Updated on October 31, 2009

Creative Power

Devil's Playground

They are up to their elbows in black oil and grease, where the dust in the air chokes at your throat, the heat in summer can dehydrate a person in minutes, and the cold of winter renders your hands useless; and just for a challenge your playing with lethal voltages of electricity or massive machinery that can crush bone into dust. This isn’t the Outer Limits; it is the playground of an industrial maintenance technician, more commonly known as an electrician or millwright. What kinds of people find a calling in such an environment? A dwindling group of people, collectively referred to as skilled trades, find a challenge and drive from this type of work. The nomenclature of skilled trades comes as a designation of personnel who have successfully completed both a formal educational course curriculum, as well as a predetermined number of on the job training hours. This group hails from all walks of life, but is bonded together by the camaraderie, self-preservation, and the payoffs from satisfaction of accomplishment under adverse conditions that this type of work affords daily, and the ability to leave work at work everyday.

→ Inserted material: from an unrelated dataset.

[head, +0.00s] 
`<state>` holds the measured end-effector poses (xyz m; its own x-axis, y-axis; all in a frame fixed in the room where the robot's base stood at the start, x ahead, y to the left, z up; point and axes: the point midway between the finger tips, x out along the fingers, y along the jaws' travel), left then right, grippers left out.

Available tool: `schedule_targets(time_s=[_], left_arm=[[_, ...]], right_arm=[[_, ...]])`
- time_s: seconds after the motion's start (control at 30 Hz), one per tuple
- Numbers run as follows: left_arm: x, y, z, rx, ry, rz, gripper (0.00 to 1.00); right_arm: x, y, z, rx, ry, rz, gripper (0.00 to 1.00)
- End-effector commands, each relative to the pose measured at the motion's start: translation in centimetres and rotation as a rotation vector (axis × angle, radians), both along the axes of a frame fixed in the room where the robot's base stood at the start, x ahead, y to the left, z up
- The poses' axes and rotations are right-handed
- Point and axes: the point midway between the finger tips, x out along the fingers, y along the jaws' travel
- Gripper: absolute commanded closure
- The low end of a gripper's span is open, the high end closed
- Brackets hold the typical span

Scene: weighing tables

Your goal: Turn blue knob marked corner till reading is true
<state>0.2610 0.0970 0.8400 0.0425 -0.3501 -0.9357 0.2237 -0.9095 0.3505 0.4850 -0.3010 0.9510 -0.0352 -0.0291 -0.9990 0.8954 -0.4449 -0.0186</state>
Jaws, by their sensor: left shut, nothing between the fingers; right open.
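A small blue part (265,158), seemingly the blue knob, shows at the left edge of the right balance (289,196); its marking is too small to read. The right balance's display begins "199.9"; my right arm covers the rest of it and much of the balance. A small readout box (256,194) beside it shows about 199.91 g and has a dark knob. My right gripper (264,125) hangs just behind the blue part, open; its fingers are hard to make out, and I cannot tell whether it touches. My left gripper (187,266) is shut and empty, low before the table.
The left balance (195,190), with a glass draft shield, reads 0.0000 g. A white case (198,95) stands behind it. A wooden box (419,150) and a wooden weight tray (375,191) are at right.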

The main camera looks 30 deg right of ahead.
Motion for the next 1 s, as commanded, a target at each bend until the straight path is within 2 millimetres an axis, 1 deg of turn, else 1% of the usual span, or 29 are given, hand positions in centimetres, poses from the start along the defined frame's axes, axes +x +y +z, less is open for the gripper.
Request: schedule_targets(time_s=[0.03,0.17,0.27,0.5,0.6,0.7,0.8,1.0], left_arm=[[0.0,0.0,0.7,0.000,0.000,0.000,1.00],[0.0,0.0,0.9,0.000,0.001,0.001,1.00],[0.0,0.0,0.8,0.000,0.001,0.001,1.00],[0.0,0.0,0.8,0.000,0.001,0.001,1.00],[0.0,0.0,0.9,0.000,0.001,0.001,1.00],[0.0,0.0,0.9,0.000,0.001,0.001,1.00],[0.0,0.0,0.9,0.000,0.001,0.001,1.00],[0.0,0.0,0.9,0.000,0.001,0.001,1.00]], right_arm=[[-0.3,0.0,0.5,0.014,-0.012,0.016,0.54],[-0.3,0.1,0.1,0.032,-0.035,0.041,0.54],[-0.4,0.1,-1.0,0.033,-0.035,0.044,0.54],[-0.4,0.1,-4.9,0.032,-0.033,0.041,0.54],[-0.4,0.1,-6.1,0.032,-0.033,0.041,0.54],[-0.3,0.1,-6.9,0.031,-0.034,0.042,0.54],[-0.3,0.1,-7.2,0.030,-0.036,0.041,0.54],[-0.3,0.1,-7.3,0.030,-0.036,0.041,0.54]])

Maintenance personnel by nature become such a close group, in their individual plants, that even family and social communications would have a hard time rivaling. The work environment itself breeds openness between the groups’ members usually due to its intensity and pressure. Each individual feeds off the others for support and anxiety release. No subject is taboo, and no secrets concealed between these people. Everything is put on the table and discussed, yelled about, agreed or disagreed, and resolved or not; but everyone disperses knowing where every other member stands. Nothing is left to speculation. Every individual in the gang, even if they are tolerating a bad day will reach down a little deeper to help others see a job through to completion. Sociability between all fellow employees may not always be the best, but overall the camaraderie between everyone overshadows personal differences. The fact that everyone there is working under difficult conditions and usually a deadline drives this group of people to work hand in hand with someone they may not even speak to outside of the workplace. Underneath all of the social, managerial, and business problems, the thread that weaves this group together is the common desire to get their hands dirty at some physical or mental type of work, mixed with a little stress and danger and leaving at the end of the day with all their fingers and toes still intact.

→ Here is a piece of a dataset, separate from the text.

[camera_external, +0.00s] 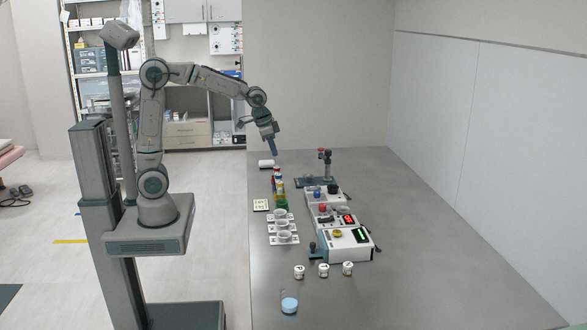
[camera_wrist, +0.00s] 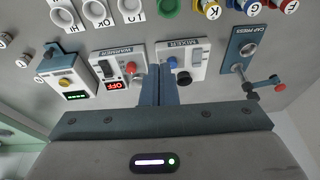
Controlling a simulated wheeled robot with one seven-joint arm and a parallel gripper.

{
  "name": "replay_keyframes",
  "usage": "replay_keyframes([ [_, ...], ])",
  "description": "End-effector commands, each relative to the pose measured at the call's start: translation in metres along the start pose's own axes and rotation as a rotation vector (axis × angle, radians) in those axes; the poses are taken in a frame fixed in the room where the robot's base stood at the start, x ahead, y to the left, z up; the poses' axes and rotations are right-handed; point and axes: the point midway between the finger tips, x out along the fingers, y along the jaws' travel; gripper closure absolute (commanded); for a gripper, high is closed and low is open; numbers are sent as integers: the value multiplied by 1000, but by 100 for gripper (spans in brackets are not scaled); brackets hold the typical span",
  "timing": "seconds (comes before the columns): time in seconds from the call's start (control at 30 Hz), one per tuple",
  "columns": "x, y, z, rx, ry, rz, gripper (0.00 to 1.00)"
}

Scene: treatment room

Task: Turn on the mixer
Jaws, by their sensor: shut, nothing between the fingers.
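The mixer (camera_wrist: 186,64) is a white box labelled MIXER in the wrist view. It carries a blue button (camera_wrist: 172,62), a black knob (camera_wrist: 183,78) and a grey switch (camera_wrist: 197,57). In the external view the mixer (camera_external: 325,199) stands in the row of devices on the grey table. My gripper (camera_external: 273,152) is shut and empty, pointing down above the table's far left part, apart from the mixer. In the wrist view my gripper's blue fingers (camera_wrist: 159,68) overlap the left side of the mixer in the picture.
The warmer (camera_wrist: 130,73), its red display reading OFF, sits left of the mixer in the wrist view. The cap press (camera_wrist: 242,47) is to the right. Coloured bottles (camera_external: 278,185) and white cups (camera_external: 283,238) line the table's (camera_external: 430,270) left side. Three small jars (camera_external: 323,270) stand nearer.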

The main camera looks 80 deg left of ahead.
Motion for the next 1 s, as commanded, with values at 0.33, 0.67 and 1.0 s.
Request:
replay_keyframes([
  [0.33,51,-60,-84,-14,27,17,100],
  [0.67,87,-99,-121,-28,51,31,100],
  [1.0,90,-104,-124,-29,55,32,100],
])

One of the most important elements that make this possible is a collective desire for self-preservation. Not in the literal definition, but in a physical sense. The challenge for this group of people is working at a job where there is an ever-present danger factor, not unlike mountain-climbers or skydivers. This fear factor keeps everyone alert and cognizant at all times. Trust resides as the single most important thread in the fabric of a maintenance gang. Every day, your life, or the life of a co-worker may depend on you being on your toes and constantly aware of your surroundings. This trust flourishes as the integral part of the physical self-preservation shared by everyone in this profession. A good feeling comes from working with people that have your well being as well as their own in mind at all times. This factor reinforces the degree of camaraderie amongst one another and weaves the fabric of each gang even closer. So what is the payoff for working this type of job?

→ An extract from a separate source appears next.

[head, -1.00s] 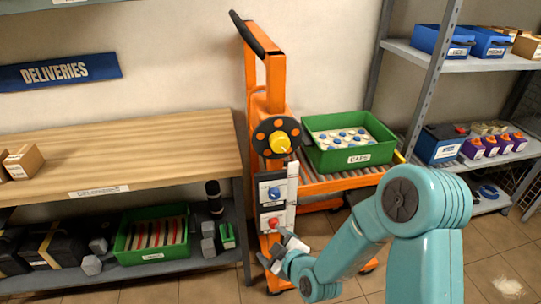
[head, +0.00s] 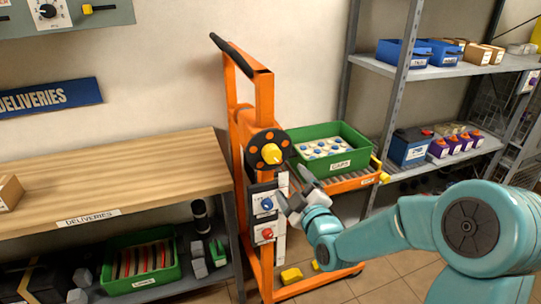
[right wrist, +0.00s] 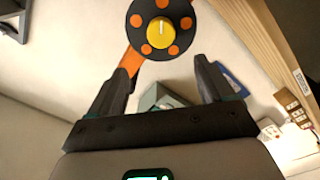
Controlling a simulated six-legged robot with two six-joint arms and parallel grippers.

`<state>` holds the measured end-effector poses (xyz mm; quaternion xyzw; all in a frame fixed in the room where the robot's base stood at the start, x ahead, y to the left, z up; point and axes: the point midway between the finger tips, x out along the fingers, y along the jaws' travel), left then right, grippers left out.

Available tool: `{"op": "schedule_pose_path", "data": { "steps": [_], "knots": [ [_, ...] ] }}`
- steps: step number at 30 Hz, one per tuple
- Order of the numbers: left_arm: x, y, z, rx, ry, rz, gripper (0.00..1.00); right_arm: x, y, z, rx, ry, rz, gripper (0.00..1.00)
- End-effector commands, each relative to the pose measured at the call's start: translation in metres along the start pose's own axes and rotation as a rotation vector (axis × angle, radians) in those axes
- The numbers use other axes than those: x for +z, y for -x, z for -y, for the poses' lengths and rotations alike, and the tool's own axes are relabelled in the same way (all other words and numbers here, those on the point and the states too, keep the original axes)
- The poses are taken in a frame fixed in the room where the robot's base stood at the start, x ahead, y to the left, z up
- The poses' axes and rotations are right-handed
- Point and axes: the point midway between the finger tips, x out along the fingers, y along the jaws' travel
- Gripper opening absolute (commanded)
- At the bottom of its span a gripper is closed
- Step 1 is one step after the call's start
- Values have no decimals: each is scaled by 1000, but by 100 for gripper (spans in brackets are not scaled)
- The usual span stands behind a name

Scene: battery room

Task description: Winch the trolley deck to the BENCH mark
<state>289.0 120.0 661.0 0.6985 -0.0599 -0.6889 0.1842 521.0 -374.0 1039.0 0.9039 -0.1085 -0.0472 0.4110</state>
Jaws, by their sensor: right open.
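The orange trolley (head: 239,130) stands between the bench and the shelving. Its winch wheel (head: 268,136), black with orange spots and a yellow hub (head: 271,153), faces me. A panel with a blue knob (head: 266,203) and a red knob (head: 266,233) sits below, beside a pale upright strip (head: 282,180); I cannot read a BENCH mark. The trolley deck (head: 358,183) carries a green crate (head: 301,139) of caps. My right gripper (head: 291,192) is open and empty, below and right of the wheel. In the right wrist view the wheel (right wrist: 142,22) lies beyond the open fingers (right wrist: 163,82).
The wooden bench (head: 130,175) stands at left, with a green bin (head: 155,283) on its lower shelf. Metal shelving (head: 440,72) with blue bins and a battery (head: 409,148) stands at right. Yellow pieces (head: 291,275) show low at the trolley's base.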

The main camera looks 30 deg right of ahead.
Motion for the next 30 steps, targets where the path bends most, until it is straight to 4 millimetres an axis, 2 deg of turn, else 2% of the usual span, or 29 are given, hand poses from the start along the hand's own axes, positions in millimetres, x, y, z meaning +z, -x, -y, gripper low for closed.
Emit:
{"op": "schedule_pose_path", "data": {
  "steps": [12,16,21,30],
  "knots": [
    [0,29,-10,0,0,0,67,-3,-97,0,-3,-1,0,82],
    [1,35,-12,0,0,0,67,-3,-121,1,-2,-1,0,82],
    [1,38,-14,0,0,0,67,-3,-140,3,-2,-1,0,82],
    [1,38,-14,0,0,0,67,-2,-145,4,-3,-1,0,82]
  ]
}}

The payoff comes from the unified satisfaction of a job done well, safely, and in a timely fashion. Maintenance employees all moan and groan about the petty little calls that they get day in and day out from production personnel who usually do not want to do their job that day, or just do not care about their job period. Skilled trades’ employees live for the big jobs that mean getting really dirty and working long hours, and always with someone over their back screaming, “How long. I have to have this machine.” These are the challenges that evoke the best in this group of people. These people thrive on the satisfaction of bringing back to life what seems to be a terminal case. They live by the motto: We have worked so long with so little, that we can now fix anything with nothing. This basic concept congeals all people in this line of work together. The other, and perhaps most important payoff from this type of work, is that at the end of the day when the dirt washes off, so does the pressure and the stress. This job doesn’t require you to take it home with you. Tomorrow is another day, and if they don’t get it done tomorrow, there is always the next day. If the job is real important, you work as long as the law allows and either someone else comes in to relieve you, or you pick up where you left off the day before. Every day provides these people with the 8, 12, or 16-hour fix to get them through to the next day.

People on the outside scoff at those who work as industrial maintenance technicians, even the production employees in their respective plants, but if you don’t have inside you the necessary desire to do this type of work you will never understand where the drive comes from. Having worked 14 years in this field, in three different mills, I can say that everywhere I’ve been, and every maintenance person I’ve talked to, all agree that this is the life they chose. Time and time again, a gang will drag themselves back to the shop ready to collapse from exhaustion, only to have another call come in for another major breakdown. You can see the tired glances flash around the table as every one of them slowly rise and throw their tool belts over their shoulders and head back out the door. For this is the camaraderie they all share, and the self-preservation that they are not going to let someone go out there by themselves because they have to be just as tired as you are and someone has to watch their back. If things are on your side, you can pull off another save, and look at one another and say, “Good job, no blood.” For the bottom line is every one of them wouldn’t be anywhere else but there, in the devil’s playground.